Aim —
Collect each line containing "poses".
★ ★ ★ ★ ★ ★ ★
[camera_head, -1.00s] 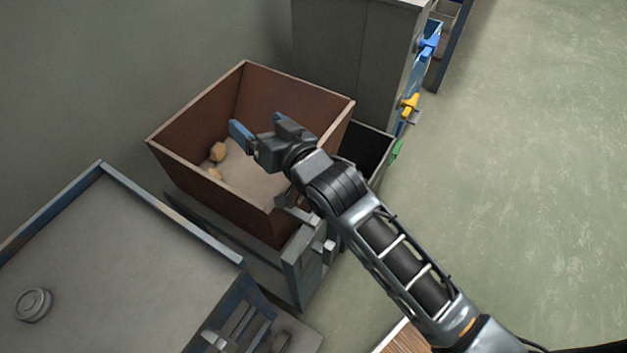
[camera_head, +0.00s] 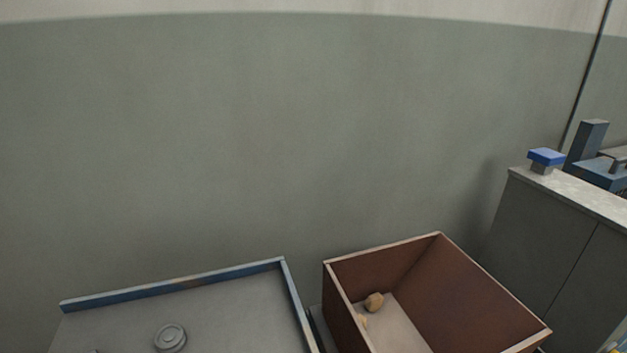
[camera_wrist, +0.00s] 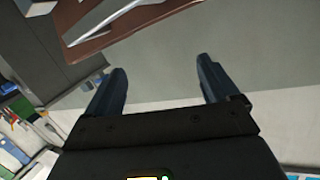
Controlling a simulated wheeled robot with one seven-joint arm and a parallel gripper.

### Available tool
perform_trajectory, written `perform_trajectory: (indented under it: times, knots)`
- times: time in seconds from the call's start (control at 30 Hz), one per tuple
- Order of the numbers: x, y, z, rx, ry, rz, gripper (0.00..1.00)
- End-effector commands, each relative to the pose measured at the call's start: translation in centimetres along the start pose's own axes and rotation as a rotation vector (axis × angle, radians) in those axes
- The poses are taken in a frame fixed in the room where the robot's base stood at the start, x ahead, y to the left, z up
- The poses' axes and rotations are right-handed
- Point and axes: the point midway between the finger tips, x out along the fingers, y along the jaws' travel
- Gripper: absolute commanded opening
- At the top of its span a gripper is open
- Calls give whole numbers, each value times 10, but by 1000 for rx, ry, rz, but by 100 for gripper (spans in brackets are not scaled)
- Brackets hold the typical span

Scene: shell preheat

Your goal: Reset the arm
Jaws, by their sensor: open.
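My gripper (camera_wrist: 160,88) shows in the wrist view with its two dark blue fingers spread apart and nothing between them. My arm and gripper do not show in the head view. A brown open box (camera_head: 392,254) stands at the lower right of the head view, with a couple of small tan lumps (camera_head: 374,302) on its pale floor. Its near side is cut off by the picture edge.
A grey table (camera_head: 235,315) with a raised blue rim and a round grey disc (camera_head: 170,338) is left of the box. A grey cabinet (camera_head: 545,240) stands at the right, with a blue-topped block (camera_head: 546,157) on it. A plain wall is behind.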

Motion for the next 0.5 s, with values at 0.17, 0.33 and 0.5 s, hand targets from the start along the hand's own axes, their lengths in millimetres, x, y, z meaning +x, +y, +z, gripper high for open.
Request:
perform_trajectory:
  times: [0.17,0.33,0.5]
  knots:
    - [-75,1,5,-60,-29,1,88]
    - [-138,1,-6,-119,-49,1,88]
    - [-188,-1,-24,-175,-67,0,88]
★ ★ ★ ★ ★ ★ ★
Output —
- The poses are taken in a frame fixed in the room where the robot's base stood at the start, x ahead, y to the left, z up
- The poses' axes and rotations are right-handed

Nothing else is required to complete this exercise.